KEITH MILLER FROM WAYNESVILLE, NC: I have always thought there should be some compensation for losing a player off the practice squad, such as a late-round draft choice. What do you think?
ANSWER: The NFLPA never would go for it, because doing that would restrict players having an opportunity to secure a job on an active roster because teams wouldn't be inclined to give up a draft pick for a guy on another team's practice squad when they could just sign somebody off the street for no compensation. And I don't perceive it as an issue the owners want to go to war over.
JOHN MAIR FROM RIDGE, NY: The Steelers usually announce when they will wear their throwback and color rush uniforms before the season starts. I haven't heard anything yet. Did I miss something? Is the team still going to wear alternate uniforms this season?
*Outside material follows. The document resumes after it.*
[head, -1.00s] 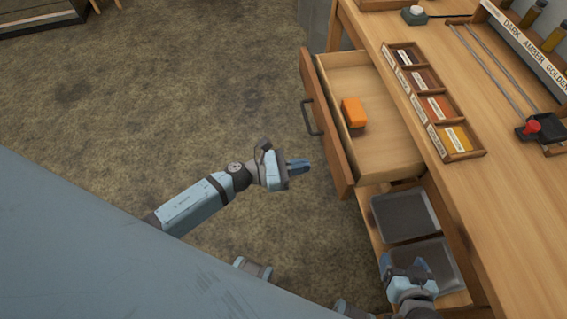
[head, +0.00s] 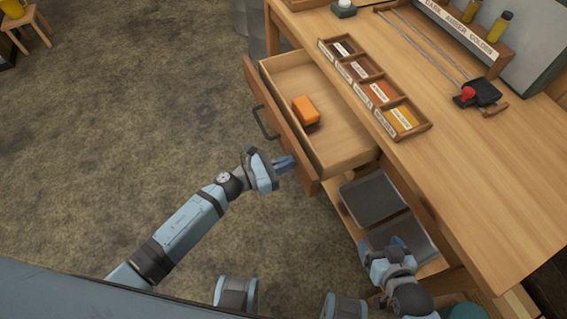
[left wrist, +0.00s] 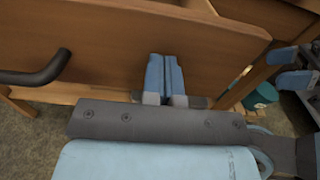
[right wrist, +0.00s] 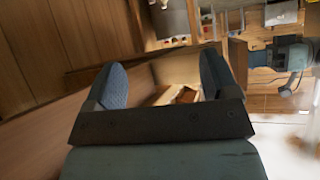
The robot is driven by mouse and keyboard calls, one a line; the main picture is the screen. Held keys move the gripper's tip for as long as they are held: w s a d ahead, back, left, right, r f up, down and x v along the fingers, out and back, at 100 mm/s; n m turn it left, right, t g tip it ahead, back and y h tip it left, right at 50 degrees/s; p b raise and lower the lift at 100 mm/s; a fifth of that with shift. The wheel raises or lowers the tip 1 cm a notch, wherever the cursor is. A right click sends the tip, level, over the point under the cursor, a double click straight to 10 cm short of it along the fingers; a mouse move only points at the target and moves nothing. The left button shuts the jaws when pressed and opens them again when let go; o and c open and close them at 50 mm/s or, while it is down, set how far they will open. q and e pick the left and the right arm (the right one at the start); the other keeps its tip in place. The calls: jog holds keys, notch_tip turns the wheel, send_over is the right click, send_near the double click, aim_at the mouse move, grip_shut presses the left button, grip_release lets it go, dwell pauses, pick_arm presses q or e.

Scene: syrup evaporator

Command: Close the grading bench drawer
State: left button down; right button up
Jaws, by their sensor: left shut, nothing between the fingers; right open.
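The grading bench drawer (head: 335,128) is pulled well out from the bench, with an orange block (head: 306,110) lying inside. The drawer front (head: 281,125) carries a dark handle (head: 265,122); the handle also shows in the left wrist view (left wrist: 38,74). My left gripper (head: 287,164) is shut and empty, with its fingertips at the near end of the drawer front. In the left wrist view its fingers (left wrist: 165,75) overlap the wooden front; I cannot tell whether they touch it. My right gripper (head: 384,248) is open and empty, low beside the bench's lower shelf.
The bench top (head: 470,150) holds a sample tray (head: 375,97) with several compartments and a red-knobbed tool (head: 468,94). Grey trays (head: 372,199) sit on the shelf below. The floor (head: 130,130) left of the drawer is clear.

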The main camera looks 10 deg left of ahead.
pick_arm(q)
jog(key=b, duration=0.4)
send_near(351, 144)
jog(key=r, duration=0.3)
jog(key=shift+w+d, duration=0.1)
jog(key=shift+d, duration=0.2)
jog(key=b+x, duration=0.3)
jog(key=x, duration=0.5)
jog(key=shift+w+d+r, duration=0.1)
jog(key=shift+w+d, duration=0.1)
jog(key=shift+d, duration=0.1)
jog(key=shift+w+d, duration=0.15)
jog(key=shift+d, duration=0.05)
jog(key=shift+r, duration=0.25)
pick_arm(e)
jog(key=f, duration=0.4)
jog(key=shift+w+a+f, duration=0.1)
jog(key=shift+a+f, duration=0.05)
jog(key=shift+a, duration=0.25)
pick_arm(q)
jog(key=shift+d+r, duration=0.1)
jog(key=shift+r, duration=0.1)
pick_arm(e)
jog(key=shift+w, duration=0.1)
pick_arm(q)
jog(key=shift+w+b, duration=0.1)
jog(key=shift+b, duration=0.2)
ANSWER: The Steelers haven't been able to announce whether there will be fans at any home games this season.
KENNY BINGLE FROM ORLANDO, FL: Although it ended up not having an impact on the outcome of the game, could you comment on the play against the Texans where Ben Roethlisberger ran for what appeared to be a first down when he reached the ball out on the sideline? After a spot challenge by Coach Mike Tomlin, which I felt was a good challenge, the call on the field was upheld and resulted in a fourth-and-1 situation. This was a critical time in the game with the Steelers trying to come from behind.
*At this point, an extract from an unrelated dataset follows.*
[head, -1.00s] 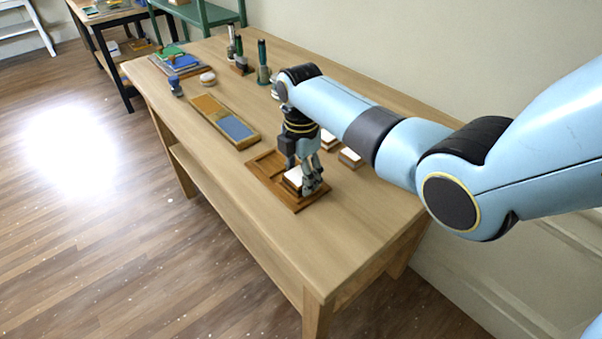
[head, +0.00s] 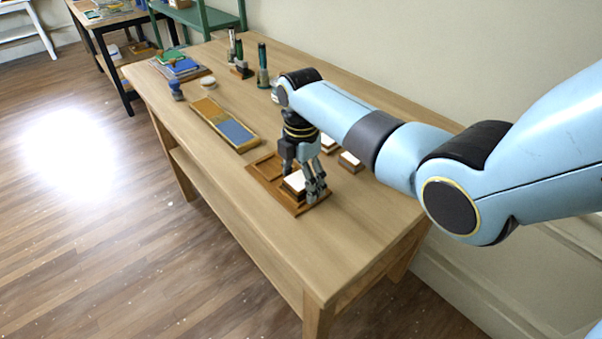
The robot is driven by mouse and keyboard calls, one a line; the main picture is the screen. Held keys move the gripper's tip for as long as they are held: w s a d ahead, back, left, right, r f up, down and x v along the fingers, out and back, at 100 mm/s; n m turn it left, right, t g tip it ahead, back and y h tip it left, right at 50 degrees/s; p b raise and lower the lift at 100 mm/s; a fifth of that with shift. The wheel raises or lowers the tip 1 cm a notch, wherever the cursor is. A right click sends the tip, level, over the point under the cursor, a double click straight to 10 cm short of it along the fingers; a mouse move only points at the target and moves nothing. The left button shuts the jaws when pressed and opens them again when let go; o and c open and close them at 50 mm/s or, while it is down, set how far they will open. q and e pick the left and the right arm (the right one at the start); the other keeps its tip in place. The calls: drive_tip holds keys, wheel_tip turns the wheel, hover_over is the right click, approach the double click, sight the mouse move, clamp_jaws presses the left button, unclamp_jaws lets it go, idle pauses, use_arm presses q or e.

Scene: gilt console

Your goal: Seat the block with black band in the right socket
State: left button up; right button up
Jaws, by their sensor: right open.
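The wooden socket board (head: 262,170) lies on the table, with an empty recess in its far left part. A white-topped block (head: 294,183) is at the board's near right end, between the fingers of my right gripper (head: 304,186). The gripper points down and is open around the block. The fingers hide part of the block, so I cannot make out a black band or tell if it sits fully in the socket. My left gripper is not in view.
Two more white-topped blocks stand right of the board, one nearer (head: 351,161) and one partly behind my gripper (head: 328,143). A tray with orange and blue panels (head: 256,145) lies beyond the board. Stamps (head: 263,66) stand farther back. The near table end is clear.

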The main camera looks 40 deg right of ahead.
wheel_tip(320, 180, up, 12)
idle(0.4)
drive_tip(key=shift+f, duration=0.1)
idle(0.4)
ANSWER: My comment is to keep this play in mind when people start ripping Mike Tomlin for not winning challenges. Sometimes the zebras just aren't going to give you the call, even when replay indicates the call on the field should be overturned. For whatever reason, sometimes officials just won't give you the call. I said in the press box at Heinz Field as soon as the play happened that the Steelers weren't going to get that call changed, and they didn't. Officiating in the NFL is like Stonehenge – trying to make sense of it is impossible.